Allerdings steigt die Zahl der armen Alten langsam an. Die Sozialverbände fürchten, dass die Altersarmut in den nächsten zehn bis 20 Jahren deutlich zunimmt. In dieser Zeit wachsen immer mehr Menschen ins Rentenalter hinein, die auch Phasen von Arbeitslosigkeit, geringfügiger Beschäftigung oder schlecht abgesicherter Selbstständigkeit in ihrer Erwerbsbiographie haben, insbesondere im Osten. Solche Phasen mindern die Rente ebenso wie schlecht bezahlte Arbeit.

Zur Vorbeugung gegen Altersarmut will die Bundesregierung im September einen Rentendialog starten, an dem sich nicht nur die Regierungsparteien, sondern auch gesellschaftliche Gruppen wie Arbeitgeber, Gewerkschaften, Sozialverbände und Wissenschaftler beteiligen sollen. Ursprünglich sollte eine Rentenkommission der Regierung eingesetzt werden. Allerdings hatte es im Vorfeld viel Verärgerung der gesellschaftlichen Gruppen gegeben, dass sie an einer möglichen Rentenreform nicht oder zu spät beteiligt werden sollten. Schließlich lenkte Arbeitsministerin Ursula von der Leyen (CDU) ein und will nun den breit angelegten Dialog starten.
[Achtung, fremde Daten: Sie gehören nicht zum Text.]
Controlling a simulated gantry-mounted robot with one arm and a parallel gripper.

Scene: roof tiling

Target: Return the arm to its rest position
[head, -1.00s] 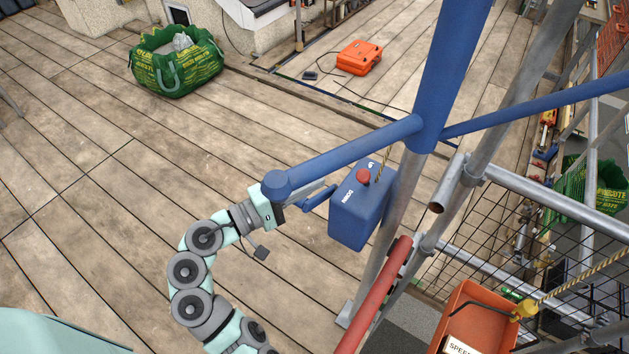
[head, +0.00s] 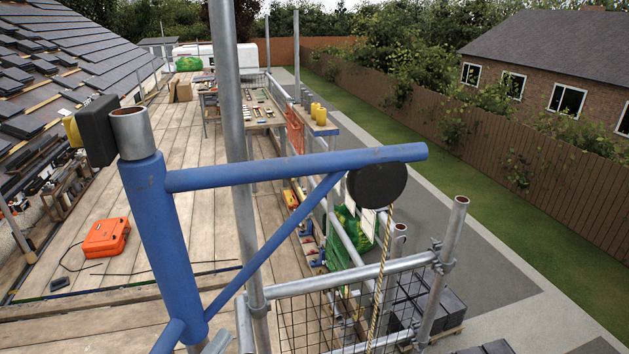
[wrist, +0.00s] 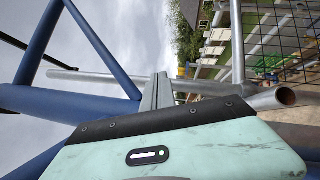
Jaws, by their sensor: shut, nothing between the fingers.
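My arm and gripper are out of the head view. In the wrist view my gripper (wrist: 162,88) shows as a mint housing with grey fingers pointing up and away, shut with nothing held. Blue tubes, likely of the hoist frame, stand close by at the left, and a grey scaffold tube crosses behind the fingers. In the head view the blue hoist frame (head: 295,167) spans the foreground. A black pulley wheel (head: 377,184) hangs at its right end, with a rope (head: 384,260) running down. The rest position itself is not marked in either view.
Grey scaffold tubes (head: 345,275) and a mesh guard edge the platform at the right. An orange case (head: 106,238) lies on the wooden deck (head: 110,300) at the left. A tool bench (head: 250,110) stands farther back. Much of the deck between is clear.
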Ziel ist es, dass Menschen, die ein Leben lang fleißig waren, im Ruhestand besser da -stehen, als jene, die kaum oder gar nicht gearbeitet haben. Grundsätzlich könnte dieses Problem über die Einführung einer Mindestrente gelöst werden. Eine Mindestrente gab es bis 1992 in Deutschland. Die Mindestrente bedeutet, dass niedrige Einkommen für die Berechnung der Rente höher bewertet werden. Durch diesen Mechanismus steigt das Alterseinkommen von Geringverdienern.
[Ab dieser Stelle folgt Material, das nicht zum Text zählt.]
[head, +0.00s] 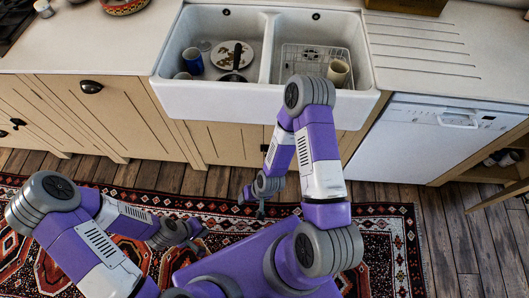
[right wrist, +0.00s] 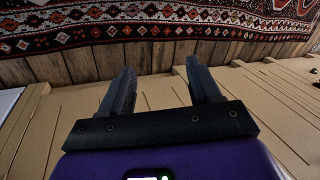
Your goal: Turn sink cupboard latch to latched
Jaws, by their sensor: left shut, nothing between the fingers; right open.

Ein großer Verfechter der Rente nach Mindesteinkommen ist der Chef der CDU-Arbeitnehmerorganisation, Karl-Josef Laumann, der auch Fraktionschef im Düsseldorfer Landtag ist. Auch SPD, Grüne und Linke haben Sympathie für das Modell. Arbeitsministerin von der Leyen, die ebenfalls CDA-Mitglied ist, bekennt sich allerdings bislang nicht zur Mindestrente. Dies sei für die Bundesregierung derzeit "kein Thema", beschied eine Sprecherin gestern. Die Mindestrente war 1992 mit dem Argument abgeschafft worden, dass es keinen Niedriglohnsektor mehr gebe. Aus Sicht der Befürworter des Modells ist der Niedriglohnsektor aber längst wieder Realität in Deutschland. In NRW hätten 25 Prozent der Erwerbstätigen einen Lohn von unter acht Euro, argumentiert Laumann. Im Zuge des Rentendialogs soll nicht nur diskutiert werden, wie Geringverdiener und Menschen mit unsteter Erwerbsbiographie eine auskömmliche Rente erhalten können. Zur Gruppe der "Fleißigen" zählt die CDU auch Frauen und Männer, die Kinder erzogen und Alte gepflegt haben. Auch ihnen sollen mehr Hilfen gegeben werden, Altersarmut zu vermeiden. Mit einer Ausweitung der Anrechnung von Kindererziehungszeiten ist aber nicht zu rechnen.